Need advice / help on lighting

As the title suggest, i need some help. I’ve generally worked with other engines in smaller degrees and only done lighting in 3Ds max earlier, so it’s pretty new to me when it comes to Unreal Engine, which I’m also quite new with.

So to get right into it, i have two problems. One is that the light reflects through the wall and there is light reflection in the roof and on the floor, despite the light source being placed in another room. Another issue i have with this, is that you can see the reflection (as if the light was straight above you) of the “light bulb” from all the light sources as you walk around the rooms. The issue with this one is that you can see every one of them, despite there are only a small amount in each room.

My second issue is quite frustrating. When i try to build the lighting, it destroys a lot of the objects.

Before building Lighting:

After building Lighting:

While the first issue might have a easy explanation, i don’t really know where to look for the second one. And i’ve already spent hours a day to fix most of my issues so far, so now i’m here to ask the basic questions on the forum.

Last i was wondering if anyone had any advice on how to brighten the light up a little bit in the scene so it’s not pitch black, i can’t re-call what i did with the basic lighting, as i started in the Third Person package, but i know i can import them from another project. The setting is to be a horror scenario, and to remain dark where there is no intended light. However, it needs to be possible to navigate and make out, which i had an issue with earlier, and now that I’ve made it pitch black, i don’t see how i should light it up just slightly with the light sources being Point Light and Spot Lights.
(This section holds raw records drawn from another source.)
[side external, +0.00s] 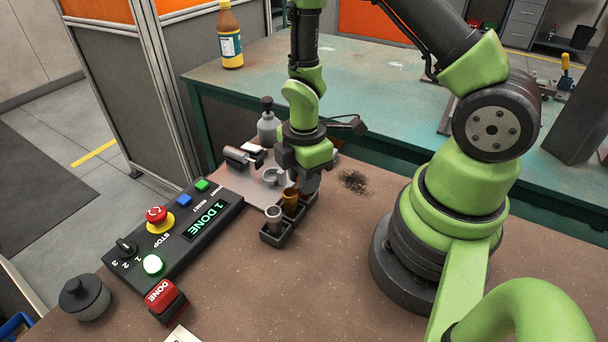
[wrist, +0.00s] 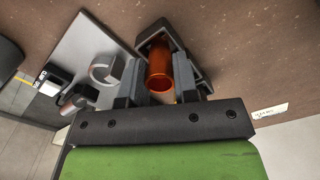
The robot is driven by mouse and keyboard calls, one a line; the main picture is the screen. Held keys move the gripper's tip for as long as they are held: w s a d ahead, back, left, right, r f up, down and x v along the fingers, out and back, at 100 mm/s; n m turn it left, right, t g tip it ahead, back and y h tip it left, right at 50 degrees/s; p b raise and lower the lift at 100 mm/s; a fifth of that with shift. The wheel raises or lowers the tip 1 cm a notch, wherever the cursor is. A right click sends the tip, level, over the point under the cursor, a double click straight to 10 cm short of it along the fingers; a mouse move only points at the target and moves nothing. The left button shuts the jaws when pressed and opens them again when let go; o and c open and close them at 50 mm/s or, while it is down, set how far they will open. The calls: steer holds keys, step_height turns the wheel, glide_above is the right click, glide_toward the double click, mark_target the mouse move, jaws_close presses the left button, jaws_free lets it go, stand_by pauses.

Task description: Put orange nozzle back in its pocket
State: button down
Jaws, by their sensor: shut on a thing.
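The orange nozzle (wrist: 160,68) is between my gripper's two fingers in the wrist view, its open round end facing the camera. In the side external view the nozzle (side external: 290,203) looks amber-brown and stands upright at the black pocket rack (side external: 275,240), below my gripper (side external: 299,180). My gripper (wrist: 160,88) is shut on it. The rack (wrist: 196,66) also shows around the nozzle in the wrist view. How deep the nozzle sits in its pocket is hidden. A silver nozzle (side external: 273,218) stands in the rack's front pocket.
A control box (side external: 180,235) with buttons and a display reading "1 DONE" lies left of the rack. A grey ring-shaped part (side external: 271,176), a dark cylinder clamp (side external: 243,156) and a grey bottle (side external: 267,125) stand behind it.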

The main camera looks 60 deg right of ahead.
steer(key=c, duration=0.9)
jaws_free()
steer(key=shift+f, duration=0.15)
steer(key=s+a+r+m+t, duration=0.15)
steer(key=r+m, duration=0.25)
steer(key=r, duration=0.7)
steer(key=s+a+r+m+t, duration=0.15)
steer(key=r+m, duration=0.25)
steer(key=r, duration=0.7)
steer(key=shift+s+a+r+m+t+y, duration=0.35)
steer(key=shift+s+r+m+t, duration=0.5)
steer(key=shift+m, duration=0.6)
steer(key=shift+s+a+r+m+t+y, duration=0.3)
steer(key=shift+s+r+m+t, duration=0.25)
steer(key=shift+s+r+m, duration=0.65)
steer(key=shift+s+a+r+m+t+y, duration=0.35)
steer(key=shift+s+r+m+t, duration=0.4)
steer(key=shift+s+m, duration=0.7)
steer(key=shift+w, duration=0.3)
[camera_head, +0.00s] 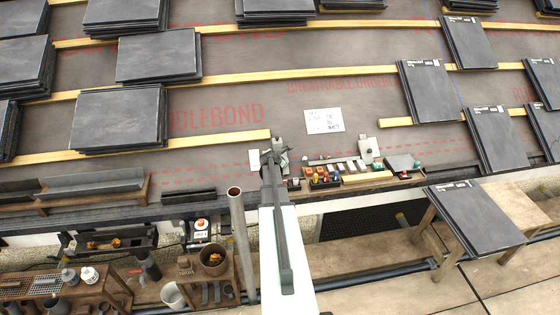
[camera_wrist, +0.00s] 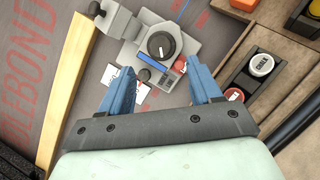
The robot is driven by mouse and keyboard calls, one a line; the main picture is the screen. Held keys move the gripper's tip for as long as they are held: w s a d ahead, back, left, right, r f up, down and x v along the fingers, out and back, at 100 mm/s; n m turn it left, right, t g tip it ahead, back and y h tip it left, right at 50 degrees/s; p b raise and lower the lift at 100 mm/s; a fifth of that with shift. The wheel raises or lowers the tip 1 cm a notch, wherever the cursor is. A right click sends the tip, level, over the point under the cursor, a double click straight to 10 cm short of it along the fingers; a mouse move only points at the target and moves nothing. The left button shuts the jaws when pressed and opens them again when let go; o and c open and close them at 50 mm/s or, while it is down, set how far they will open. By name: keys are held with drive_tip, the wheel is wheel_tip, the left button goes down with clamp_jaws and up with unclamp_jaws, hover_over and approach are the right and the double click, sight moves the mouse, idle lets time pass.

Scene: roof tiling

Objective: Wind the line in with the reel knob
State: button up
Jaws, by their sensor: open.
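A grey reel device (camera_wrist: 160,50) with a round dark dial marked by a white line lies between and just beyond my fingertips in the wrist view. A small dark knob (camera_wrist: 145,75) sticks up at its near side, and a blue strip and a red spot show beside it. My gripper (camera_wrist: 158,84) is open, with one blue finger on each side of the near part of the device; nothing is held. In the head view my gripper (camera_head: 273,160) reaches the grey device (camera_head: 281,145) at the lower batten's end and partly covers it. Contact cannot be told.
An open wooden tray (camera_head: 347,180) of small parts lies just right of my gripper. A yellow batten (camera_head: 200,146) ends at its left. Slate stacks (camera_head: 137,117) lie on the battens, and more (camera_head: 495,135) stand at right. A white label (camera_head: 323,121) lies on the membrane above.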

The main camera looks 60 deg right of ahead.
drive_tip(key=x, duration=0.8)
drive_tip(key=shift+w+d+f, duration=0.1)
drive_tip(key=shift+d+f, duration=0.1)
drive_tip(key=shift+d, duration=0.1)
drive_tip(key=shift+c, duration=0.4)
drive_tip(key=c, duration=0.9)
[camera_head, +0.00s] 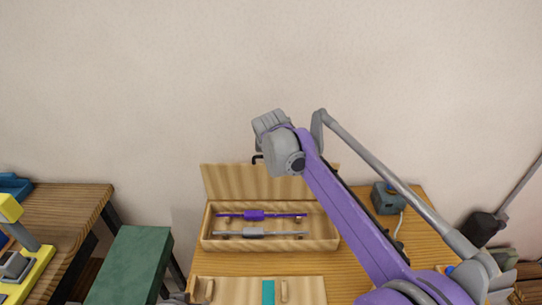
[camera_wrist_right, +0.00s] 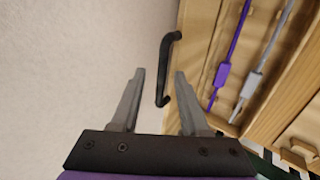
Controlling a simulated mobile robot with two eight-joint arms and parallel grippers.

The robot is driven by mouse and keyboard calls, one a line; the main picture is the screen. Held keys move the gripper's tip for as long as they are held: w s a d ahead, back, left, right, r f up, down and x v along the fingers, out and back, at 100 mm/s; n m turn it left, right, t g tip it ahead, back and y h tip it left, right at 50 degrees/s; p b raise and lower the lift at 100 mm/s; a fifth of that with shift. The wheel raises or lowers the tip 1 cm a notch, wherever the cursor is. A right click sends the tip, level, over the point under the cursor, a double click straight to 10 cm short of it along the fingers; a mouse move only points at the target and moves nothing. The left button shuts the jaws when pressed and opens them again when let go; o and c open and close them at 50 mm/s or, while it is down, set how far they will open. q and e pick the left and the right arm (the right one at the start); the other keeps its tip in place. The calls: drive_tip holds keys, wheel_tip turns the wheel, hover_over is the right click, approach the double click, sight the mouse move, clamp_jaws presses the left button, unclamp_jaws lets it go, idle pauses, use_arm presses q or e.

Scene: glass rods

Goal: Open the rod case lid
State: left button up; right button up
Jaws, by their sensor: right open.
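The wooden rod case (camera_head: 328,243) stands on the table with its lid (camera_head: 225,182) raised at the back. A purple rod (camera_head: 254,215) and a grey rod (camera_head: 254,232) lie inside; both rods also show in the right wrist view. The lid's black handle (camera_wrist_right: 166,68) shows in the right wrist view, and a bit of it shows in the head view (camera_head: 257,158). My right gripper (camera_wrist_right: 159,73) is open, its fingers on either side of the handle's line of view and seemingly not gripping it. Its fingertips are hidden in the head view. My left gripper is not in view.
A wooden tray (camera_head: 240,290) with a teal strip (camera_head: 268,292) lies in front of the case. A small grey device (camera_head: 386,198) stands to the right, behind my right arm. A green bench (camera_head: 128,265) and another table (camera_head: 65,205) are at the left. The wall is close behind.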

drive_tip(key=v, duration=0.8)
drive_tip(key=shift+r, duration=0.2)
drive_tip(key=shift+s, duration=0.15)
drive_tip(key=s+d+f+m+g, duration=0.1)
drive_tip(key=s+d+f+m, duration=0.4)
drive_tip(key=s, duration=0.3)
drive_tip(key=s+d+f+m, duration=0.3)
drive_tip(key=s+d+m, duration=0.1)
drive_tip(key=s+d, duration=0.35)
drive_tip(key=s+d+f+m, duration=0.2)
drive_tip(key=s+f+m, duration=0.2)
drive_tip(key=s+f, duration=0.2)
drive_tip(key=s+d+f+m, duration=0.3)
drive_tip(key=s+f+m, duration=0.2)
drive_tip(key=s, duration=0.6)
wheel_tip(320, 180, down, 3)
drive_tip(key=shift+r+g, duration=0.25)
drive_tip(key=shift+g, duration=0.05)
I’ve read a ton of stuff, and i use the manual most of the time, but now I’m at a full stop and don’t really know what to do in terms of lighting.

For anyone who helps me out, or just took your time to read this, thanks a bunch for your time! I can’t say how grateful i am!

My guess is most of your meshes don’t have proper UVs for a light map, that’s why some things are black and you are getting errors and artifacts. UE4 automatically tries to create light map UVs for an asset based on the existing UVs, and you can view what it created by opening up the static mesh, clicking on the uv button and changing the uv channel drop down to UV Channel 1.

Also make sure when you are building you change the lighting quality to production (option is under build). The preview lighting renders leave a lot of artifacts, and as long as the level is small (and the lighting settings are reasonable) a production build doesn’t take long.

You could set up the scene for dynamic lighting, but for a simple interior scene, baked lighting is the way to go. You’ll get better results and less artifacts, but you do have to suffer through creating proper UVs that will work for light maps, and baking. Also you will need to set the light map resolution for each mesh, start small and work you way up, something like the tub should probably be 256, the floor and walls 512, the sink 128, etc. You can change your viewport from lit to light map density after baking to see if your light map resolution is reasonable.

Thanks a bunch, will have to try this out later today, or tomorrow should i not have time. But the things you said, really looks like it would do a trick or two. Thank you so much for your time, and I’ll come back to this when i have had the time to test it out :slight_smile:

Do you have reflection captures on your scene?

Thanks ZacD, a lot of it helped me out, and worked nicely, so i just gotta figure out the numbers, make a propper UV map in 3Ds max as the asset i got didn’t have proper UV maps made for them. I usually went around with Medium to avoid having “Preview” all over the scene, and with Production it becomes really dark at first, but thats just adjusting the lighting a little more :slight_smile:

Been setting the light map resolution on most of them, and have improved them as well, thanks so much!

And , i did have the standard Reflection capture in the scene, but deleted it yesterday before i went to sleep. I can open up a new scene and pick it up from there again with copy pasting, but i assume it was the refflection capture that caused the annoyance with the reflection of the light source all over the house? Thanks for your time and help as well! :slight_smile:

On the note of reflection captures, I’m not sure when to use them. Is it whenever there’s something metallic/reflective or liquid, or just in general should I place them around no matter what the scene consists of?

Also, how’d you get everything so dark? I have the opposite problem where everything is illuminated. Weirdly this becomes a big problem the further down you go in the map (in Z). I thought it was a post-process thing since I have one of those placed in the scene but after fiddling with its settings I can’t place the issue.

There should be a reflection capture actor touching every part of the scene. Epic suggests using them in 3 layers, for example you have on big one for an entire room, and anything really reflective and will have noticeable reflections will have another reflection capture in front of them. There’s some examples and diagrams on the wiki.

Thanks, I think I get it: 1 big one that covers the room and then smaller ones for details. I’ll re-read the wiki, too.

I found the Wiki page that addresses this Reflections | Unreal Engine Documentation

There’s a great Hierarchical Placement diagram.